Chorney: A few classic ingredients chef Yopek is focusing on are lamb and European Turbot. Turbot is highly prized as a food fish, especially in France for its delicate flavor. It has a bright white flesh that retains this appearance when cooked. In the Rugby Grille, we are featuring this lovely fish with an oyster and savoy cabbage choucroute, sunchoke puree, and topped with caviar. We are also featuring a classic roasted lamb loin with broccoli puree, mushrooms, pearl onion confit, and a foie gras jus.
Foodable: Will you be embracing these trends/ingredients in your restaurant and if so, how?
Watson: No more than currently. I'm not going out of the way to follow a trend. There is some Korean influence with a few of the dishes at the new concept but I've always been a fan of those flavors and that's what I enjoy eating.
DelSignore: We will continue to support the local farming community to offer healthy food choices and promote more plant-based plate options.
Janutol: Umami rich pastas, simplistic fish dishes.
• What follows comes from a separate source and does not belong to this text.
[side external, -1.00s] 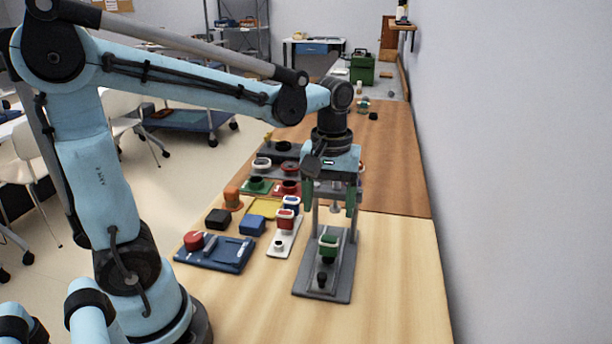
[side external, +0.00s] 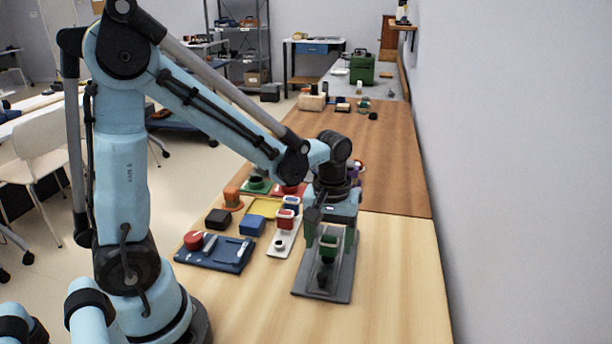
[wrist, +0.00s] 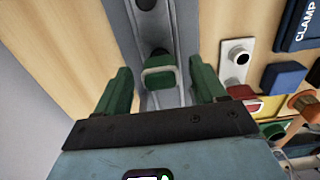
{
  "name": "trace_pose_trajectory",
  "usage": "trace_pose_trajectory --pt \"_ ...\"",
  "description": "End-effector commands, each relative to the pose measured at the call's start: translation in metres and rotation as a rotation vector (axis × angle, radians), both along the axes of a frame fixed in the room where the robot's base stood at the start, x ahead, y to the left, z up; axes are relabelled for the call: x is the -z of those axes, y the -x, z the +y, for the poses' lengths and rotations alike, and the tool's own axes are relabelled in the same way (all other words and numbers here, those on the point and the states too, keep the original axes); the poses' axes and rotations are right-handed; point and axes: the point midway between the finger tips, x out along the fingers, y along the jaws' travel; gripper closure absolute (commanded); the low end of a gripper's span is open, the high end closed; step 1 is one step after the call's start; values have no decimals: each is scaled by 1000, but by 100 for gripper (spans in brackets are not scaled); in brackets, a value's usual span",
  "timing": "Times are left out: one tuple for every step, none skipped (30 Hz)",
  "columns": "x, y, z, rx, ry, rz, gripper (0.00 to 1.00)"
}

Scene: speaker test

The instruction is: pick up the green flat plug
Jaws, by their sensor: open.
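The green flat plug (side external: 327,250), a small green block with a pale rim, stands on a long grey metal base (side external: 340,288). In the wrist view the plug (wrist: 160,74) shows between my two green fingers. My gripper (side external: 329,238) is open and points down over the base, one finger on each side of the plug. The wrist view also shows my gripper (wrist: 159,72) with a visible gap between each finger and the plug. I cannot tell exactly how far down the fingers reach beside it.
Left of the base lie a white plate with a red plug (side external: 285,218), a blue block (side external: 252,225), a black block (side external: 218,219) and a blue panel with a red knob (side external: 215,253). The table's front right (side external: 400,290) is clear. A wall stands at right.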

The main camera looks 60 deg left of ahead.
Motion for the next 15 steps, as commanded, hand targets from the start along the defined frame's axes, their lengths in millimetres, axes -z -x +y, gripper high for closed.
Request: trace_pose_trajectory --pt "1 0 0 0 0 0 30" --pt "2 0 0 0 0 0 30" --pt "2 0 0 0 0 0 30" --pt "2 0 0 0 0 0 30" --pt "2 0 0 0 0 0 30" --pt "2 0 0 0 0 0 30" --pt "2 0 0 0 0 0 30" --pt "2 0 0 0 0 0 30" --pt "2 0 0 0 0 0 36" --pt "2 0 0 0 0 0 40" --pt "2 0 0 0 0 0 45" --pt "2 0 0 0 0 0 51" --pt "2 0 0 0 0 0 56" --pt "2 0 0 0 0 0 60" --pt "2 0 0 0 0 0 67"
Fermented fish sauces and the like.
Newington: For the most part, we will continue to push our upscale, casual atmosphere. As far as the menu goes, we recently put pork belly on a few items and everyone loves it. The authentic ethnic cuisine will be popular, but not with us. I’m always bringing in new steak cuts, one of them being the Wagyu top sirloin, which has now made it on our menu. We will also continue to bring new brunch items — my favorite being different variations of the classic Benedict. Right now, we are serving a filet mignon Benedict with a cajun hollandaise. I look to put a few different variations of the Benedict in the new year.
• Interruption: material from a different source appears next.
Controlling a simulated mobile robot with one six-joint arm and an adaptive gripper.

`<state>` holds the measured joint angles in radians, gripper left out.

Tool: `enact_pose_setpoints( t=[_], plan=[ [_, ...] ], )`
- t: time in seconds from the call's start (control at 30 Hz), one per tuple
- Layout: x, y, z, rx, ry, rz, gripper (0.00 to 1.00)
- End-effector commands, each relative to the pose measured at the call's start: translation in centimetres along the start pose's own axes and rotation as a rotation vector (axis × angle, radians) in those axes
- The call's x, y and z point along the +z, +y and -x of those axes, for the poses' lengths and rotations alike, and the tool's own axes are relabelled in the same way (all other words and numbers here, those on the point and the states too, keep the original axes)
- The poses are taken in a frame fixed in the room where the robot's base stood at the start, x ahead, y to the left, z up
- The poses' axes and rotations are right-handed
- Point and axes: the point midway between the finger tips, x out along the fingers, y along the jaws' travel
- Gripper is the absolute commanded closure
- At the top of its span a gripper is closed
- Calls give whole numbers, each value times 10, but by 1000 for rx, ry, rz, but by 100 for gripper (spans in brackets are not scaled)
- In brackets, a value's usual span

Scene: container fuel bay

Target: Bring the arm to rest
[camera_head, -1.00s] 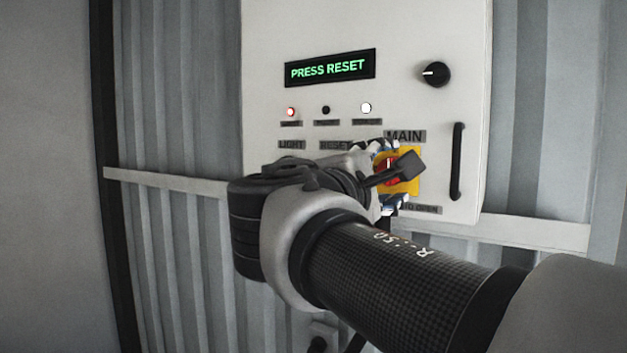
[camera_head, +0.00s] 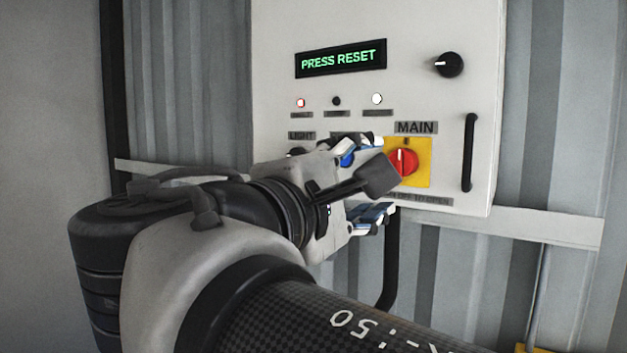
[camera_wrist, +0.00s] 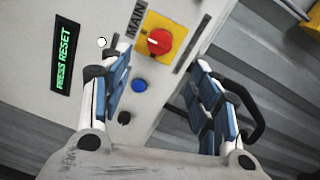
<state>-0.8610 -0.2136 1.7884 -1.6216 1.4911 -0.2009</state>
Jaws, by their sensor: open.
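My gripper (camera_head: 362,180) is open and empty in front of the lower part of the white control cabinet (camera_head: 420,25). In the wrist view its two blue-padded fingers (camera_wrist: 165,100) stand wide apart. The red MAIN switch (camera_head: 404,162) on its yellow plate lies just right of the gripper in the head view, and beyond the fingers in the wrist view (camera_wrist: 159,41). A blue button (camera_wrist: 139,86) shows between the fingers. The display (camera_head: 341,58) reads PRESS RESET in green. My gripper hides part of the label row below the lamps in the head view.
A black selector knob (camera_head: 449,64) and a black vertical handle (camera_head: 469,152) are on the cabinet's right side. A red lamp (camera_head: 300,103) and a white lamp (camera_head: 377,99) are lit. Corrugated wall (camera_head: 185,80) and a pale rail (camera_head: 550,227) lie around the cabinet.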

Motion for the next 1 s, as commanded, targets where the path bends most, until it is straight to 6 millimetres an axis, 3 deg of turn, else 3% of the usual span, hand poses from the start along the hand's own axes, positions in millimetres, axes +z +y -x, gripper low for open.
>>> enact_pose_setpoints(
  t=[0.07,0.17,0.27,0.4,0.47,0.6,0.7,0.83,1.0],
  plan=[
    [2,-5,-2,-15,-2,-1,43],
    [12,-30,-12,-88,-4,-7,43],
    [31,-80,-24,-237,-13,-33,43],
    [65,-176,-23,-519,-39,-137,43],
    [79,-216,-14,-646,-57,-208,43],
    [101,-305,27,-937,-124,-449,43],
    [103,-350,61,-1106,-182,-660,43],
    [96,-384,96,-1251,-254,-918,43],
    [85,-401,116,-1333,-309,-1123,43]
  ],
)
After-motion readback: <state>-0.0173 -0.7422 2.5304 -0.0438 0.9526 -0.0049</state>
Foodable: What is on the way out in 2016?
Watson: Bacon or pickled everything is on its way out. Sliders will make way for an international dumpling movement, sort of moving back to the street food thing. I believe the artisan doughnut has officially kicked the cupcake off the block as well.
DelSignore: Poutine, duck fat, processed meats, fast food giants, deviled eggs, Brussels sprouts.
Janutol: I think braised pork belly has finally had its day.
Newington: Gluten-free, vegetarian entrees, quinoa.